━━ Source data

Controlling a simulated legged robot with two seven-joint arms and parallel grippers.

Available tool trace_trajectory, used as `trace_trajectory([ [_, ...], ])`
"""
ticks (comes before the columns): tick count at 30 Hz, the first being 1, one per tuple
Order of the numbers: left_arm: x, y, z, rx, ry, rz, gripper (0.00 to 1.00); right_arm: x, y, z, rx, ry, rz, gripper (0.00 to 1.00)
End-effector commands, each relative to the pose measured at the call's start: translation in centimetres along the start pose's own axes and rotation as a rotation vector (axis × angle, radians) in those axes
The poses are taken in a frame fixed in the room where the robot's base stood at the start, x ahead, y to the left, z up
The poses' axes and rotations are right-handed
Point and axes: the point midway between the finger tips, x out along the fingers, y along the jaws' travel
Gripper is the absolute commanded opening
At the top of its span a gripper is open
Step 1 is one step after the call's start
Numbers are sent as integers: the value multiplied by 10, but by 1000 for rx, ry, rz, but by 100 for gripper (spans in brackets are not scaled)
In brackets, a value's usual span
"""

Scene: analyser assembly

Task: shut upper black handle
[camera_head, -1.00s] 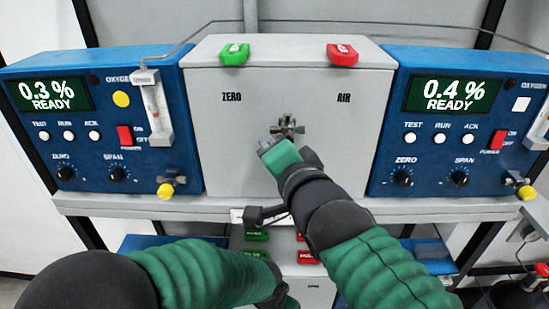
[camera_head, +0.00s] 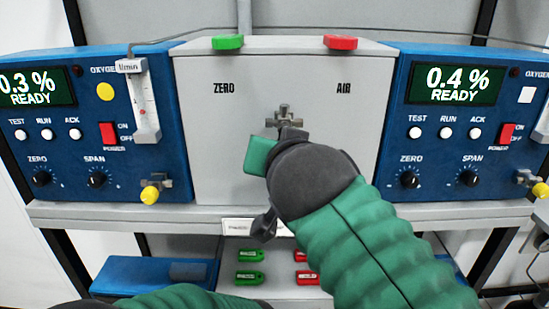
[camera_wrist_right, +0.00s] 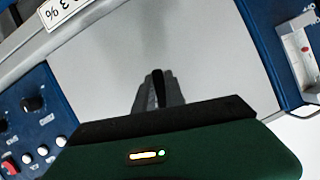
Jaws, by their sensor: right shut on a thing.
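A grey metal valve (camera_head: 284,117) sits in the middle of the front face of the light grey box (camera_head: 225,160), between the ZERO and AIR labels. My right gripper (camera_head: 287,133) reaches up to it from below and hides its lower part. In the right wrist view the two fingers (camera_wrist_right: 158,92) are close together on a narrow black piece, the upper black handle (camera_wrist_right: 158,76), in front of the grey face. Most of the handle is hidden by the fingers.
Blue analysers with dials and yellow knobs flank the box, the left one (camera_head: 70,160) and the right one (camera_head: 440,195). A green tab (camera_head: 228,42) and a red tab (camera_head: 341,43) sit on the box's top edge. Several green and red tags lie below the shelf.

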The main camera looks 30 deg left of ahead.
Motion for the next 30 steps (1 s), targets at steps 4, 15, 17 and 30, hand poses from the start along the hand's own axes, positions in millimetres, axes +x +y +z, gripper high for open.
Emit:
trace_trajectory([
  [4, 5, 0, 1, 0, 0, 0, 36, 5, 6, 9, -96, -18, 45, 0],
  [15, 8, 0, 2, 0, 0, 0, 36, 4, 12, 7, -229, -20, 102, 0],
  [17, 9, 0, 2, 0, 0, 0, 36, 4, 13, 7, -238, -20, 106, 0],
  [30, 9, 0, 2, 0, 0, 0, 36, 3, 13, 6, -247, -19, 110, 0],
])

━━━━

▶ **Task objective**:
Gather each line in the data that holds the string "start".

▶ **Correct output**:
End-effector commands, each relative to the pose measured at the call's start: translation in centimetres along the start pose's own axes and rotation as a rotation vector (axis × angle, radians) in those axes
The poses are taken in a frame fixed in the room where the robot's base stood at the start, x ahead, y to the left, z up
Step 1 is one step after the call's start
Motion for the next 30 steps (1 s), targets at steps 4, 15, 17 and 30, hand poses from the start along the hand's own axes, positions in millimetres, axes +x +y +z, gripper high for open.

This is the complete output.